● **EXERCISE**
Copy everything in the data below exactly except the pictures.

● **SOURCE EXCERPT**
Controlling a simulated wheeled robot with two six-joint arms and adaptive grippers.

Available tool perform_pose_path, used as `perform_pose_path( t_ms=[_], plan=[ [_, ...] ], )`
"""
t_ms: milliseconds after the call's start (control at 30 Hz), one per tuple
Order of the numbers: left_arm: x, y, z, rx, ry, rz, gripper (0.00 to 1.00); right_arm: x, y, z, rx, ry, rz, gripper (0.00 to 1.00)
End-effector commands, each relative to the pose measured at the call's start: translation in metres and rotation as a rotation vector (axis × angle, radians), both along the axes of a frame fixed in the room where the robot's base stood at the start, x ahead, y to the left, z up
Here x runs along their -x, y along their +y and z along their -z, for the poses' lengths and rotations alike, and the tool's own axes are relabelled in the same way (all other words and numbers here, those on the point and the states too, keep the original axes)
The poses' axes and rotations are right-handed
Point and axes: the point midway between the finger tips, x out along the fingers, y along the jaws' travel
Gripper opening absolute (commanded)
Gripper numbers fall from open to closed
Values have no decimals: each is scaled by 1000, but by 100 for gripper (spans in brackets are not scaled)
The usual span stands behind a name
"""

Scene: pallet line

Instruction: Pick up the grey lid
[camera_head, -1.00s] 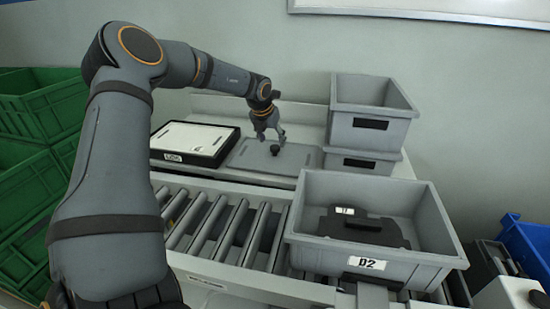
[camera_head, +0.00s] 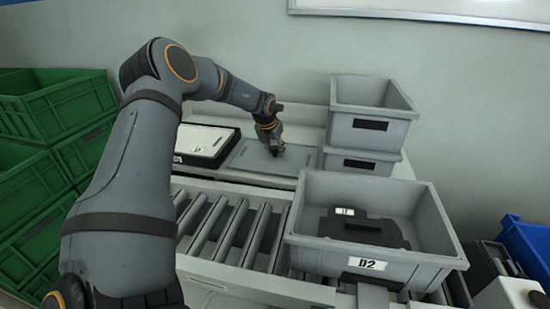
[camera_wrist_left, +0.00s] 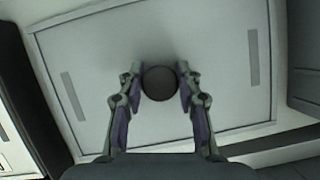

● **COMPLETED EXERCISE**
Controlling a simulated wheeled robot with two six-joint arms and adaptive grippers.

Available tool perform_pose_path, used as `perform_pose_path( t_ms=[_], plan=[ [_, ...] ], )`
"""
t_ms: milliseconds after the call's start (control at 30 Hz), one per tuple
Order of the numbers: left_arm: x, y, z, rx, ry, rz, gripper (0.00 to 1.00); right_arm: x, y, z, rx, ry, rz, gripper (0.00 to 1.00)
End-effector commands, each relative to the pose measured at the call's start: translation in metres and rotation as a rotation vector (axis × angle, radians), both along the axes of a frame fixed in the room where the robot's base stood at the start, x ahead, y to the left, z up
Here x runs along their -x, y along their +y and z along their -z, for the poses' lengths and rotations alike, and the tool's own axes are relabelled in the same way (all other words and numbers here, those on the point and the states too, keep the original axes)
The poses' axes and rotations are right-handed
Point and axes: the point midway between the finger tips, x out along the fingers, y along the jaws' travel
Gripper opening absolute (commanded)
Gripper numbers fall from open to closed
Values have no decimals: each is scaled by 1000, but by 100 for gripper (spans in brackets are not scaled)
The usual span stands behind a name
"""

Scene: pallet line

Instruction: Pick up the grey lid
[camera_head, -1.00s] 
[camera_head, +0.00s] 
[camera_wrist_left, +0.00s] 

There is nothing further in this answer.